Back to reality: Inspiration has struck at 11:30 p.m. on a school night, and now you’re sitting in front of your laptop, hoping your downstairs neighbor can’t hear you humming along as you try to pick out the chords you’re hearing in your head. In reality, headphones are a must-have tool for music and audio production — you need them to be able to hear yourself, your fellow performers, and the other tracks you’ve laid down.
So, what do the pros use? Watch our video interview with music producers Joe Dilillo and Joshua Staar at Solid Sound Recording to get their thoughts on the best headphones for studio monitoring, from the AKG K240 headphones for recording vocals, to the Shure SRH840s when headphone bleed is a concern, to the Audio-Technica ATH-M20x headphones that can stand up to wear and tear in the live room.
Filmed at Solid Sound Recording, Hoffman Estates, IL
With Joe Dilillo, Producer/Engineer and Joshua Staar, Producer/Engineer/Artist
Q: What do you look for in a pair of headphones?
Joe Dilillo: First and foremost, it depends on what the application is. If it’s for mix reference, then obviously I want something that is true — I look for something that isn’t really hyped up, that has a relatively flat response. In terms of client use, durability and price are probably the two biggest factors, because in a commercial studio environment headphones have a tendency to break more frequently than if you’re using them in your own personal studio. You can’t be buying $300 pairs of headphones knowing that they’re going to be broken within a month.
Q: Do you recommend using headphones for mixing?
Dilillo: I do both extremes when using headphones for mixing. I’ll use something that’s a little higher-end, that rivals a really good set of near-field monitors, and I’ll use a pair of $25 earbuds — because more often than not that’s what people are going to be listening to the mix on.
Q: What are your favorite pairs of headphones?
Joshua Staar: [pointing out AKG K240 headphones] These ones are the classics.
Dilillo: Yeah, the AKG K240s.
Closed-backs are great, especially with a drummer when you kind of have to be enveloped by the click and what’s going on in the track, but I don’t think the vocalist can get a really good sense of pitch and performance if the headphones are closed-back — it kind of feels other-worldly.
Joshua Staar: We record a lot of choirs and people really like [AKG K240 headphones] because they can hear a bit of the other people, where if it had been totally closed it’s a little harder.

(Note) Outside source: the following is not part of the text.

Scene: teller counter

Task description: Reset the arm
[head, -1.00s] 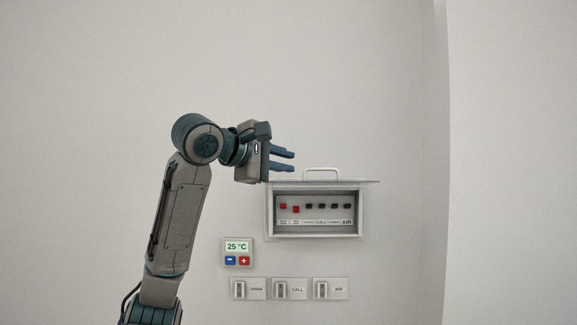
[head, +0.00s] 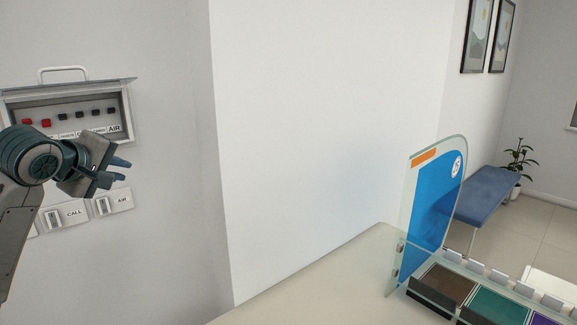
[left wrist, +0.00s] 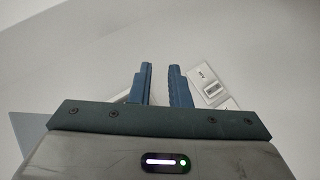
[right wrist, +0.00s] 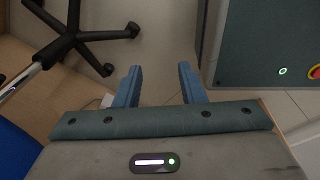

With these being open-back, they are a little lower gain, and so if you are doing something like an intimate vocal performance and you have to have a click or some other instrument in there that bleeds through [into the mic], they’re not always the best choice.
Dilillo: The Shure SRH 840s — I think are really great headphones in a couple of respects. Number one, they sound really good — they’re comfortable to wear; they’re closed-back, so click bleed is not much of a concern with these.
Staar: They sound excellent — I’d also say that if you’re singing, you really want to hear all the nuance in your voice and these headphones allow you to do that. There’s minimum bleed, so you can pump the volume up as much as you want.
Dilillo: And just as important — price-wise, they’re not exorbitantly expensive. They’re not cheap, but they’re not gonna break your bank account either.
Staar: So this is a new pair we got recently — the Audio-Technica ATH-M20X. One of the best points about this is that it has a metal frame. And so if we know the clients are going to be a little bit more, you know, aggressive with the headphones (and some are), I’ll give them these because they can stretch ’em, and it’s not going to break.
Dilillo: And again…the price point is good, they’re relatively cheap, in case they break or we’re in a situation where we have a large ensemble coming in and we need to buy six more pairs.
Staar: We have a couple pairs of these [Audio-Technica ATH-M20X], and they’ve really stood up.
Know Your Lingo
With studio headphones, isolation and bleed are your most important considerations. Closed-back vs. open-back designs make a big difference in how well headphones isolate. Read on to learn what these terms mean.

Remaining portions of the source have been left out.